Imagine this scenario: The day before the foreclosure sale, the
creditor receives a fax from the lawyer for the defaulting borrower, stating
that the borrower rescinds the loan and that the creditor is obligated to
release its deed of trust with no payment, because the finance charge in the loan
disclosures was understated by $36. Not only is the
creditor asked to release its security, but the borrower demands that the creditor
return all of the payments the borrower has made on the loan. Impossible?
Many creditors have gone into shock when confronted with a demand under
15 U.S.C. Section 1635.
The creditor must proceed most carefully when confronted with such a situation.
The Truth in Lending law (TILA)
provides a draconian remedy to borrowers who do not receive accurate disclosures
with respect to their loan, the right to rescind the loan and release the
lender's real property security interest. Even seemingly minor failures to supply proper TILA disclosures,
such as understating the finance charge by more than $35,
or a mistake in the right to rescission forms, have been held to support rescission of the loan.

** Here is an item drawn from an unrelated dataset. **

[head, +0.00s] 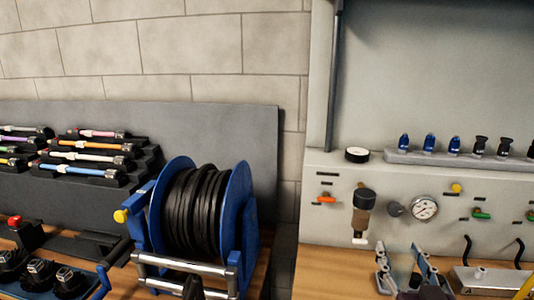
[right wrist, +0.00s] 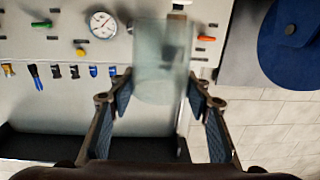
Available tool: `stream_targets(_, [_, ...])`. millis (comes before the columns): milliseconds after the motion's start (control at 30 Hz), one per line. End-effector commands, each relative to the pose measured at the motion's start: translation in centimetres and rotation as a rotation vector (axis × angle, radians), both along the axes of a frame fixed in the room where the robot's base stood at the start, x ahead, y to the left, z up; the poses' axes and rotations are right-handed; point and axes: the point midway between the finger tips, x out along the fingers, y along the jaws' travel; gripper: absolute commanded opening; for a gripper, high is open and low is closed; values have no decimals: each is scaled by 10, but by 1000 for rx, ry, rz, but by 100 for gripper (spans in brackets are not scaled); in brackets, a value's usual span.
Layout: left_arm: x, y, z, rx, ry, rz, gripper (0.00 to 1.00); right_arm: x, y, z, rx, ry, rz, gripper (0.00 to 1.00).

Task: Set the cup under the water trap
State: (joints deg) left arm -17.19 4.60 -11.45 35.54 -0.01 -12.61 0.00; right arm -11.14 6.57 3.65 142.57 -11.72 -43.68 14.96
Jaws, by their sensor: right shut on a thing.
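The water trap (head: 363,212) hangs on the pale panel in the head view, with a black top, a brown bowl and a white drain tip. My right gripper (head: 400,257) is below it and to its right in the picture, shut on a clear cup (head: 404,266). In the right wrist view the cup (right wrist: 160,60) sits between the two fingers of my right gripper (right wrist: 159,88). A dark shape shows blurred through the cup's wall there. The cup is apart from the trap in the head view. I do not see my left gripper.
A pressure gauge (head: 424,208) is right of the trap, an orange lever (head: 325,199) left of it. A grey shelf (head: 440,159) holds blue and black fittings above. A metal block (head: 490,281) stands right of my gripper. A blue hose reel (head: 245,215) stands left.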

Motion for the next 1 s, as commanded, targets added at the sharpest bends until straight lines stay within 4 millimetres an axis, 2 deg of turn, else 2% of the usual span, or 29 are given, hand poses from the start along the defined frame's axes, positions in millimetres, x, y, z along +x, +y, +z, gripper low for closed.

If the creditor who receives such a demand acts quickly, the worst potentials present in this
legislation can be avoided.
Exempt Transactions: Only transactions subject to TILA may be rescinded
under this rule. Business purpose loans and loans to organizations are
examples of transactions exempt from TILA. The exemptions are
discussed in more detail in the Article on Predatory
Lending Law. Besides the exemptions from TILA, the following
transactions are exempt from the rescission rules:
(1) a residential mortgage transaction as defined in
section 103(w) [15 USCS § 1602(w)];
(2) a transaction which constitutes a refinancing or
consolidation (with no new advances) of the principal balance then due and any
accrued and unpaid finance charges of an existing extension of credit by the
same creditor secured by an interest in the same property;
(3) a transaction in which an agency of a State is the
(4) advances under a preexisting open end credit plan if
a security interest has already been retained or acquired and such advances are
in accordance with a previously established credit limit for such plan.
Grounds for Rescission: Obligors of consumer loans secured by a
principal dwelling have the right to rescind the loan transaction until midnight
of the third business day following the last of three events: 1) the consummation of the transaction;
delivery of rescission forms and 3) the delivery of all material disclosures required by TILA
( material disclosures are the annual percentage rate, the finance charge, the
amount financed, the total payments, the payment schedule, and, if applicable, the
predatory lending disclosures
and limitations referred to in 12 CFR § 226.32 (c) and (d).)
Proper Notice of Rescission: The creditor must
deliver two copies of the notice of the right to rescind to each consumer which
describe the security interest, the right to rescind, how to exercise the right
to rescind, the effects of rescission, and the date the rescission period
Defective Disclosure: If the disclosures or the rescission forms are
not delivered, or are not completely accurate, the obligor has until three days
after accurate disclosures and forms are delivered to rescind the loan, or if
accurate forms and disclosures are not delivered, until three years after the
date of consummation of the transaction, the date the
obligor disposes of all interest in the property or upon the sale of the
property, whichever occurs first.
Exercise of Right of Rescission :
The statute states that to exercise the right to rescind, the
consumer notifies the creditor by written communication. When a consumer rescinds a
transaction, the security interest giving rise to the right of rescission
becomes void and the consumer is not liable for any amount. Within 20 days
after receiving the rescission notice, the creditor is required to return all
money or property the borrower has given in connection with the transaction
and to terminate the creditor's security interest. The borrower is
allowed to retain any money or property it has received, such as the loan
proceeds, until after the lender has
released its security agreement. When the creditor has complied, the
borrower is required to tender the consideration given by the creditor.
Significantly, the statute allows these procedures to be modified by court
What can be done? If the lender immediately
files suit asking for an order allowing the creditor to condition its release
of its security interest on the tender of the consideration the borrower
received, i.e., the loan proceeds, courts may grant and have granted that order under the terms of the statute.
The creditor's counsel may be able to obtain an extension of time from
Debtor's counsel to negotiate a settlement, when faced with an ex parte
application for such an order. Many courts will make such an order to prevent an injustice.
Under the terms of the statute, without such an order, after the creditor
releases its deed of trust, the borrower could sell or encumber the real
property security. The borrower could use the funds
to pay off other debts, such as tax liens which may not be dischargeable in
bankruptcy. When the creditor sues the borrower for failure to return
the loan proceeds, the borrower could wait until the bankruptcy preference
period had run, then the file Chapter 7 bankruptcy, to discharge the
borrower's duty to tender the loan proceeds to the creditor, leaving the
creditor with a total loss on its loan. Faced with this potential, many
courts will issue the order changing the statutory order of the remedies
provided in Section 1635, so that the deed of trust will not have to be
released until the borrower tenders back the loan proceeds, and demonstrates
the vitality of the rescission claim.